PPPoE over Fiber overhead question

Here! the bad thing is that it is in spanish. Page 22. I hope you can use google translate :-D. If not, just tell me and i can translate some parts to you. Telefonica is the main company owner of the Brand Movistar.

https://www.cnmc.es/sites/default/files/editor_contenidos/Telecomunicaciones/Ofertas/NEBA/2017_Texto%20NEBA%20Marzo%202017.pdf

About the test, it is nice that you ask. I was using the typical ping test, but i discovered that the new version of OpenVPN 2.4 has a empirical test you can activate in the config file or via command line.

--mtu-test
To empirically measure MTU on connection startup, add the --mtu-test option to your configuration. OpenVPN will send ping packets of various sizes to the remote peer and measure the largest packets which were successfully received. The --mtu-test process normally takes about 3 minutes to complete.

Reference: https://community.openvpn.net/openvpn/wiki/Openvpn24ManPage

I have a Openvpn server running in my R7800 at home (Movistar fiber). That is the remote server i usually connect to from other locations. Also i connect from home to another location with a OpenVPN server, also movistar fiber hosted, with a similar router. All routers run LEDE 17.01 snapshot.

The results of the mtu-test are published in the openvpn.log, everytime i connect.

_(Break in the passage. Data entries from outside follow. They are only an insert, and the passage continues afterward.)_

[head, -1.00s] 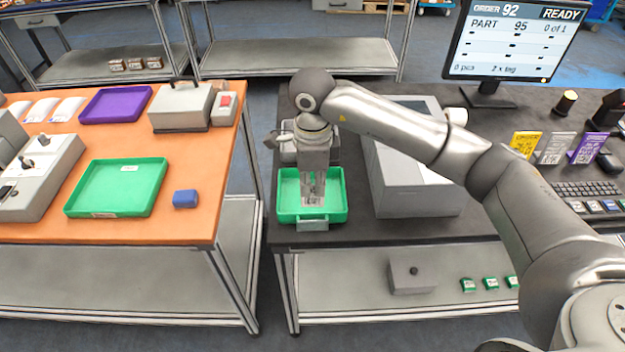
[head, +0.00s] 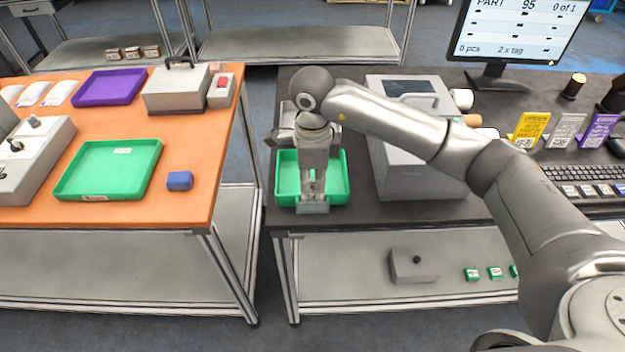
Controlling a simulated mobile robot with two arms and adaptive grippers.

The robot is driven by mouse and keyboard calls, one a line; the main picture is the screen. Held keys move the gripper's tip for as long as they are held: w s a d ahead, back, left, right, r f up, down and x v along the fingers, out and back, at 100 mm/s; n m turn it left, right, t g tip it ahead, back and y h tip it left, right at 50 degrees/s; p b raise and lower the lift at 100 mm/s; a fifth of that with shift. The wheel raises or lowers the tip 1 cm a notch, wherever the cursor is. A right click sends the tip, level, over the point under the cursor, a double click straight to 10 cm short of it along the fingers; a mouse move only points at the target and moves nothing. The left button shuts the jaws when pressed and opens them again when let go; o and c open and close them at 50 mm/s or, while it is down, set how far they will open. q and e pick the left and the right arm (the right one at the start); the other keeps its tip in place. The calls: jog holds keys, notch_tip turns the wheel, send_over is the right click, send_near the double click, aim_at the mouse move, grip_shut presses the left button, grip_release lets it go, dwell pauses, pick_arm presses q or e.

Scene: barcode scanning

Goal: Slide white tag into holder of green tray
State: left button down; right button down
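A green tray (head: 338,178) sits on the dark table near its front edge. A light grey holder piece (head: 312,208) is at the middle of the tray's front side. My right gripper (head: 313,196) points straight down over the tray, its fingertips close to the holder. The fingers hide part of the tray, and I cannot tell whether they touch the holder or are shut on anything. I cannot make out a white tag at the fingertips. My left gripper is not in view.
A grey printer-like box (head: 415,170) stands close right of the tray. Yellow, white and purple cards (head: 565,130) and a keyboard (head: 590,175) are further right. The orange table (head: 195,215) on the left holds another green tray (head: 110,170) and a blue block (head: 180,180).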

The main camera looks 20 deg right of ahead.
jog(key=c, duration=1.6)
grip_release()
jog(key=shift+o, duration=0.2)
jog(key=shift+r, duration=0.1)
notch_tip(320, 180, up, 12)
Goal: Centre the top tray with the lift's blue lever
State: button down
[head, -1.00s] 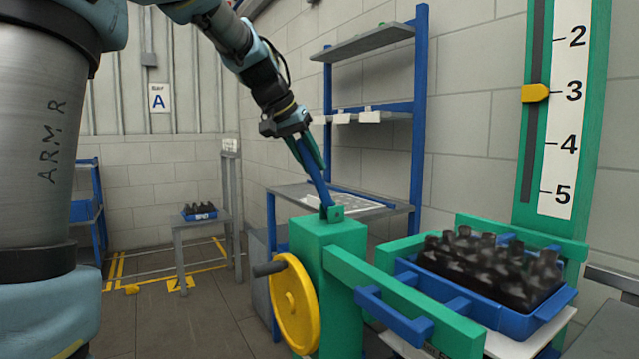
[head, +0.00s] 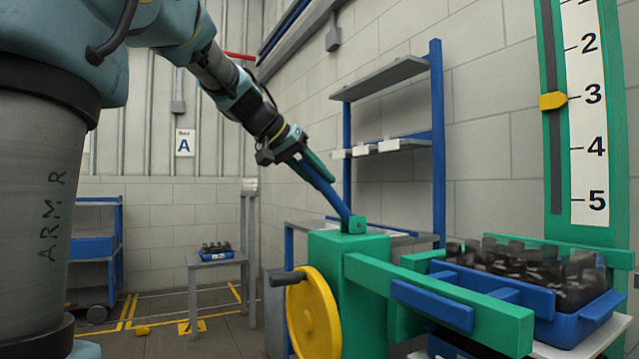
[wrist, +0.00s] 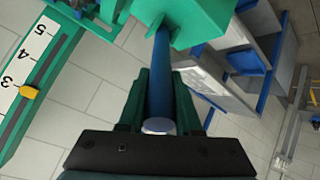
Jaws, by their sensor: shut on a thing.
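The blue lever (head: 332,195) rises from a pivot on the green lift post (head: 345,275) and leans to the left. My gripper (head: 314,170) is shut on its upper part. In the wrist view the lever (wrist: 160,80) runs between the fingers of my gripper (wrist: 158,100), its round end near the palm. A blue push bar (head: 432,304) lies along the rail's near side. Whether the tray is centred I cannot tell.
A yellow handwheel (head: 313,318) is on the post's left. The scale's yellow pointer (head: 553,100) is near 3. A grey-shelved blue rack (head: 438,150) stands behind the lift. A small table (head: 217,260) with another tray stands at the back left.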

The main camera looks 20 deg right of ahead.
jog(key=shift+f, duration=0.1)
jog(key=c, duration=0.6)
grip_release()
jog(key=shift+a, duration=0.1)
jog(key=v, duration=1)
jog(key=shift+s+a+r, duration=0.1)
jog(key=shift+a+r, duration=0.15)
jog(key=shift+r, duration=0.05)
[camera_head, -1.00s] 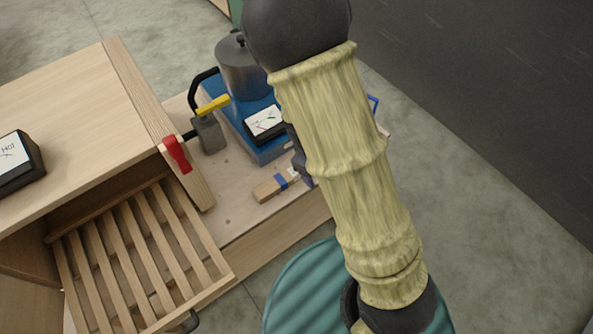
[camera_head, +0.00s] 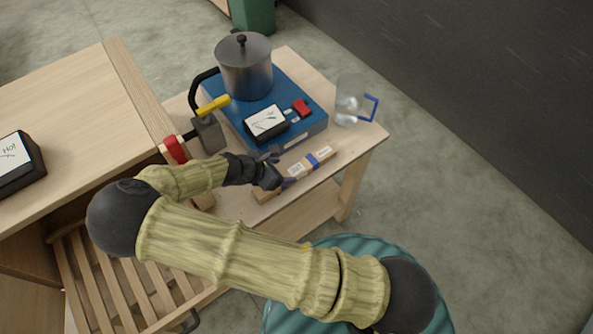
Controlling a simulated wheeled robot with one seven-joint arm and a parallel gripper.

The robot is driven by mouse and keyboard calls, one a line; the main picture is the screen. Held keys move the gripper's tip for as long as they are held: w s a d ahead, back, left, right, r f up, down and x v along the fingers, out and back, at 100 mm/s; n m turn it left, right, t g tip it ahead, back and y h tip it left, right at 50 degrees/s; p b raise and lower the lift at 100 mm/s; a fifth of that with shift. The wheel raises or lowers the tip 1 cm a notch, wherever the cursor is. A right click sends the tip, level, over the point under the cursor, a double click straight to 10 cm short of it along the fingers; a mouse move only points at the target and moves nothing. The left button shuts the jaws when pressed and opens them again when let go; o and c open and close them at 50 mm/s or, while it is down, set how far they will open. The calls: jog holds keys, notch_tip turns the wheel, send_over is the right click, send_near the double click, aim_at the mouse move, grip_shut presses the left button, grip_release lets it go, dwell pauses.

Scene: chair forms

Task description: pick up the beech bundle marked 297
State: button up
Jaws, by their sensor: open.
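Two small pale wooden bundles lie end to end along the front edge of the low bench. The right bundle (camera_head: 323,155) has a blue band and a white label. The left bundle (camera_head: 264,195) is mostly hidden by my gripper, with only its near end showing. The markings are too small to read, so I cannot tell which one is 297. My gripper (camera_head: 282,171) is open and close to the left bundle, reaching in from the left. I cannot tell whether it touches the bundle.
A clear jug (camera_head: 346,106) with a blue handle stands right. A grey block (camera_head: 209,134) and red clamp (camera_head: 174,150) are left.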

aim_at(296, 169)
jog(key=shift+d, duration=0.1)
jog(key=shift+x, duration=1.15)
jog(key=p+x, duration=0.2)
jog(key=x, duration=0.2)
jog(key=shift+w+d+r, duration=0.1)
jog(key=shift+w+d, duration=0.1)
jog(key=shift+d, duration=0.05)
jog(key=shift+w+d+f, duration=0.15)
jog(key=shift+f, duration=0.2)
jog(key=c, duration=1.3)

Just tell me if you need something else!

This is interesting, i can test that, increasing little by little the overhead until reaching the sweet spot

i have a 50/50 Mbit connection

Best!

Thanks for the information, Spanish is not my forte so I guess all I can do is look at the diagrams :wink: but from looking at those I believe your interpretation to be correct.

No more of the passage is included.